Requirement:
Copy the data below exactly.

=== Stored data ===

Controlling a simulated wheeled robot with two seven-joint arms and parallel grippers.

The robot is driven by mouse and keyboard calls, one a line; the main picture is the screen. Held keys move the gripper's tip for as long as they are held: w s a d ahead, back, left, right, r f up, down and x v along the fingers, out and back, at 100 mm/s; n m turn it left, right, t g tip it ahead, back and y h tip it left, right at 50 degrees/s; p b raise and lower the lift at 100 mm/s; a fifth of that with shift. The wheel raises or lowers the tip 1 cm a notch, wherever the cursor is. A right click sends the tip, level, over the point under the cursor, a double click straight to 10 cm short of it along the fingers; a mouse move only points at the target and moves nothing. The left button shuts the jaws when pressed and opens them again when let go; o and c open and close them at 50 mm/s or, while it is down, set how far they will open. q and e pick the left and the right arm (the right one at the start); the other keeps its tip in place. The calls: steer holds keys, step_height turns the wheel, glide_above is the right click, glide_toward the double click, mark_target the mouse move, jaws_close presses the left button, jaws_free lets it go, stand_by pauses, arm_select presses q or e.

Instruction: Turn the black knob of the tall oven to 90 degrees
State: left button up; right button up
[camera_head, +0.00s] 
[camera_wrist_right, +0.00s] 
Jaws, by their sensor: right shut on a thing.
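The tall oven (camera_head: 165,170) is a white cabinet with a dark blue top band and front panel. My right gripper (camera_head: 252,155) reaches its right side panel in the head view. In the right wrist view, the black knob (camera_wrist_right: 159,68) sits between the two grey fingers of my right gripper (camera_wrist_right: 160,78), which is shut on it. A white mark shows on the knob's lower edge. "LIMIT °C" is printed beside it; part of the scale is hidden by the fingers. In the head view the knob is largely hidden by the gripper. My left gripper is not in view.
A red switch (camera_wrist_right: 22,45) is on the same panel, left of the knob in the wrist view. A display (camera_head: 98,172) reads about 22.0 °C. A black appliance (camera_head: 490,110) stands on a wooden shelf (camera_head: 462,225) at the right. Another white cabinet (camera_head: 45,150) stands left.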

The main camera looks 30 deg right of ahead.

===

Output:
Controlling a simulated wheeled robot with two seven-joint arms and parallel grippers.

The robot is driven by mouse and keyboard calls, one a line; the main picture is the screen. Held keys move the gripper's tip for as long as they are held: w s a d ahead, back, left, right, r f up, down and x v along the fingers, out and back, at 100 mm/s; n m turn it left, right, t g tip it ahead, back and y h tip it left, right at 50 degrees/s; p b raise and lower the lift at 100 mm/s; a fifth of that with shift. The wheel raises or lowers the tip 1 cm a notch, wherever the cursor is. A right click sends the tip, level, over the point under the cursor, a double click straight to 10 cm short of it along the fingers; a mouse move only points at the target and moves nothing. The left button shuts the jaws when pressed and opens them again when let go; o and c open and close them at 50 mm/s or, while it is down, set how far they will open. q and e pick the left and the right arm (the right one at the start); the other keeps its tip in place. The calls: steer holds keys, step_height turns the wheel, glide_above is the right click, glide_toward the double click, mark_target the mouse move, jaws_close presses the left button, jaws_free lets it go, stand_by pauses, arm_select presses q or e.

Instruction: Turn the black knob of the tall oven to 90 degrees
State: left button up; right button up
[camera_head, +0.00s] 
[camera_wrist_right, +0.00s] 
Jaws, by their sensor: right shut on a thing.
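The tall oven (camera_head: 165,170) is a white cabinet with a dark blue top band and front panel. My right gripper (camera_head: 252,155) reaches its right side panel in the head view. In the right wrist view, the black knob (camera_wrist_right: 159,68) sits between the two grey fingers of my right gripper (camera_wrist_right: 160,78), which is shut on it. A white mark shows on the knob's lower edge. "LIMIT °C" is printed beside it; part of the scale is hidden by the fingers. In the head view the knob is largely hidden by the gripper. My left gripper is not in view.
A red switch (camera_wrist_right: 22,45) is on the same panel, left of the knob in the wrist view. A display (camera_head: 98,172) reads about 22.0 °C. A black appliance (camera_head: 490,110) stands on a wooden shelf (camera_head: 462,225) at the right. Another white cabinet (camera_head: 45,150) stands left.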

The main camera looks 30 deg right of ahead.

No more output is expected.